Exercise:
Pull each line holding "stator" out of the entries below.

Record excerpts:
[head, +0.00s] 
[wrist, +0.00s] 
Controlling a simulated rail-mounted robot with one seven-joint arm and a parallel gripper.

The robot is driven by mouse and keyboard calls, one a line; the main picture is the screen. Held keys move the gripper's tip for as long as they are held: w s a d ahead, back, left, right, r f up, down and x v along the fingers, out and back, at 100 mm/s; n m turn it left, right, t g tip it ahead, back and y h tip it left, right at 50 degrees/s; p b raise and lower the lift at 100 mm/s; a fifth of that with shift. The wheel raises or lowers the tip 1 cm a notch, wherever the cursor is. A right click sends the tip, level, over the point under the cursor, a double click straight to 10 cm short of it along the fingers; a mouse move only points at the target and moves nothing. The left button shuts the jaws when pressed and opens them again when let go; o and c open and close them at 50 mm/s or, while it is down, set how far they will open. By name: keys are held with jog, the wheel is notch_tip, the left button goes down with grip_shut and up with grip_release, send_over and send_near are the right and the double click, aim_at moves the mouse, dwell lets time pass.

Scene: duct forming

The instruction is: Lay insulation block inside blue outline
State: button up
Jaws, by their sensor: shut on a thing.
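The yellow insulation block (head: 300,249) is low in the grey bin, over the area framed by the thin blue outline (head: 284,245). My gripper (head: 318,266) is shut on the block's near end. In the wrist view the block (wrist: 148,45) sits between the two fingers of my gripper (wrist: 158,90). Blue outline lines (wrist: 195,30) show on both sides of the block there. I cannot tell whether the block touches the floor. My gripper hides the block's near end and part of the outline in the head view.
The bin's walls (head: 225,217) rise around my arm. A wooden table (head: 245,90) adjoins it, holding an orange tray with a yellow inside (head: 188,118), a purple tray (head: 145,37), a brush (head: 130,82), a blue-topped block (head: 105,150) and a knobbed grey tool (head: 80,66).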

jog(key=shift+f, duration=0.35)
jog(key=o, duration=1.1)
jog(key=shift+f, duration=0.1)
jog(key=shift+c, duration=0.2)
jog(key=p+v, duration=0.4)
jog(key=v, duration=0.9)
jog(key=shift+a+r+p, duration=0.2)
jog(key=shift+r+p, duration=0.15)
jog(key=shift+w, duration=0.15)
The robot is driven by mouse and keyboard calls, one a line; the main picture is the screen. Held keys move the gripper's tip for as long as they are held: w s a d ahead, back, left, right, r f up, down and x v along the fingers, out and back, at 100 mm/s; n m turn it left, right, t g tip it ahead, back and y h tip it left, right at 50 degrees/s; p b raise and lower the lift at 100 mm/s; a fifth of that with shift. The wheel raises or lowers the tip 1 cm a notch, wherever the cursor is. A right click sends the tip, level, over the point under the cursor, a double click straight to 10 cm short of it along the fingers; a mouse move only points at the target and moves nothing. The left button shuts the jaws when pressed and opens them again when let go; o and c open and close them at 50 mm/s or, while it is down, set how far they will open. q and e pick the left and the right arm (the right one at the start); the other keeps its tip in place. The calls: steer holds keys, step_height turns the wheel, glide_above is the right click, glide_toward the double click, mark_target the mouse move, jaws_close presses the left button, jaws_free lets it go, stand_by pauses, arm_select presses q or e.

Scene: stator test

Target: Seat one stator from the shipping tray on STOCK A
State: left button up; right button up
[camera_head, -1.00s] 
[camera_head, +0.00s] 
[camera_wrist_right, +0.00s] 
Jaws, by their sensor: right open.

Finished exercise:
Scene: stator test
Target: Seat one stator from the shipping tray on STOCK A

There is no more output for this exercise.